IS: [math]n-1 \rightarrow n[/math] Wir betrachten eine beliebige Triangulierung von [math]P[/math] und wählen zwei beliebige Ecken [math]E_1[/math] und [math]E_2[/math], welche durch eine Diagonale [math]\overline{E_1E_2}[/math] verbunden sind. Da diese das Polygon in zwei Polygone mit weniger als [math]n[/math] Ecken teilt, lässt sich die Induktionsvoraussetzung anwenden, womit die Aussage auch für das zusammengesetze Polygon gilt (seien hierfür o. B. d. A. in beiden Polygonen die Farben von [math]E_1[/math] und [math]E_2[/math] gleich gewählt).

Finaler Beweis des Museumswächterproblems nach Fisk:

Für ein Museum mit [math]n=3[/math] Ecken ist die Anzahl der Wächterinnen klar. Für ein Museum mit [math]n\gt 3[/math] Ecken beschreiben wir den Grundriss als Polygon, wobei die Anzahl der Ecken derjenigen der Wände entspricht. Wir nutzen nun, dass jedes Polygon triangulierbar und jede Triangulation 3-färbbar ist, wir wählen hierfür o.B.d.A die Farben rot, blau und orange. Mindestens eine dieser Farben muss damit maximal [math]\lfloor \frac{n}{3} \rfloor[/math]-mal vertreten sein, wenn [math]n[/math] die Gesamtzahl der Ecken bezeichnet. In unserer Triangulierung besitzt jedes einzelne Dreieck nach Konstruktion eine rote, eine blaue und eine gelbe Ecke. Besetzt man also alle Ecken einer Farbe mit einer Museumswächterin, so lässt sich jedes Dreieck (Dreiecke sind konvex) und damit das gesamte Museum einsehen. Somit reichen in jedem Museum [math]\lfloor \frac{n}{3} \rfloor[/math] Wächterinnen aus, um das gesamte Museum zu überblicken.

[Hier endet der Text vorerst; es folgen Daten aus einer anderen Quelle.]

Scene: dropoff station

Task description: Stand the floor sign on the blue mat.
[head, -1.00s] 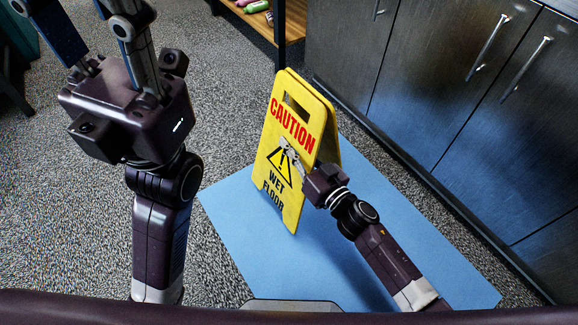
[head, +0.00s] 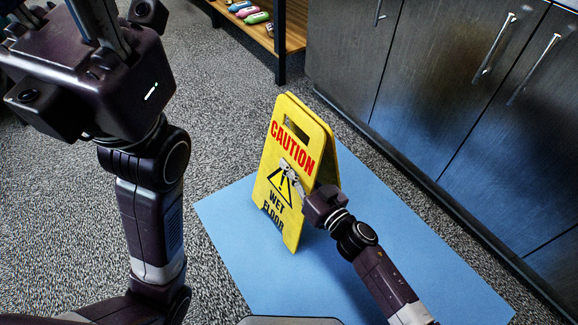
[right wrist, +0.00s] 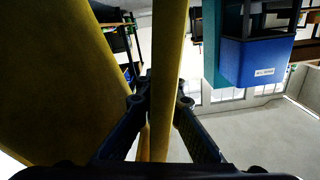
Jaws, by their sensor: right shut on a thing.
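The yellow floor sign (head: 290,155) reads "CAUTION WET FLOOR" and stands upright with its two panels spread, over the far left part of the blue mat (head: 375,235). I cannot tell whether its feet touch the mat. My right gripper (head: 288,168) is shut on the sign's edge near the warning triangle. In the right wrist view the fingers (right wrist: 160,105) close around a yellow panel (right wrist: 167,60), with the other panel at the left. My left gripper rises at the top left of the head view, its fingertips cut off by the frame.
Dark cabinets (head: 450,100) with metal handles line the right side, along the mat. A wooden shelf (head: 290,35) with several small coloured items stands at the back. Speckled grey carpet (head: 215,120) is clear left of the mat.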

Beispielrechnung am Guggenheim-Museum Bilbao

Da er das Museum Ritter so gut mit Wächterinnen ausgestattet hat, wurde der Direktor befördert und arbeitet nun im renommierten Guggenheim-Museum in Bilbao. Auch hier soll er wieder Wärterinnen anstellen und zwar wieder zu den gleichen Bedingungen wie zuvor. Sie werden also wieder in Ecken positioniert, in denen sie sich drehen, aber nicht ihren Posten verlassen dürfen. Dazu wird, wie in der Nebenstehenden Graphik gezeigt, der Grundriss des Museums trianguliert. Anschließend werden die Ecken wieder gefärbt und gezählt. Dabei ergibt sich eine Anzahl von 27 roten Ecken, 27 orange Ecken und 28 blauen Ecken, also bräuchte man 27 Wächterinnen. Um zu überprüfen, ob sich der Direktor nicht verzählt hat, wendet er noch den Satz des Museumswächterinnenproblems an. Dazu zählt er alle Wände und kommt auf eine Anzahl von insgesamt 85. Nun strengt er seine grauen Zellen an und errechnet damit, dass er höchstens [math] \lfloor \frac{82}{3} \rfloor =27 [/math] Wächterinnen braucht. Dies stimmt mit seinen Erwartungen überein und er ist sehr glücklich.

Trivia

Nach ungenauen Berechnungen des Museumsdirektors wird er aus dem Guggenheim-Museum in Bilbao entlassen. So kehrt er ins Museum Ritter zurück. Voller Schreck entdeckt er, dass sich das Museum ja komplett verändert hat. Anstatt eines einfachen Quadrates ist er nun Leiter des realen Museum Ritter, welches im Inneren Wände hat. Zum Glück hat der Direktor in Bilbao genügend Erfahrung im Triangulieren gesammelt, weswegen es nun ein Leichtes für ihn ist, auch das Museum Ritter, mit dem neuen Grundriss, ideal mit Wächterinnen zu besetzen.

Ausblick

Nach den langen Reisen unseres lieben Museumdirektors vom Museum Ritter in das Guggenheim-Museum in Bilbao und wieder zurück zum Museum Ritter, überlegt sich der Museumdirektor, was es denn noch für spannende Museen und Aufgaben für Wächterinnen gäben könnte.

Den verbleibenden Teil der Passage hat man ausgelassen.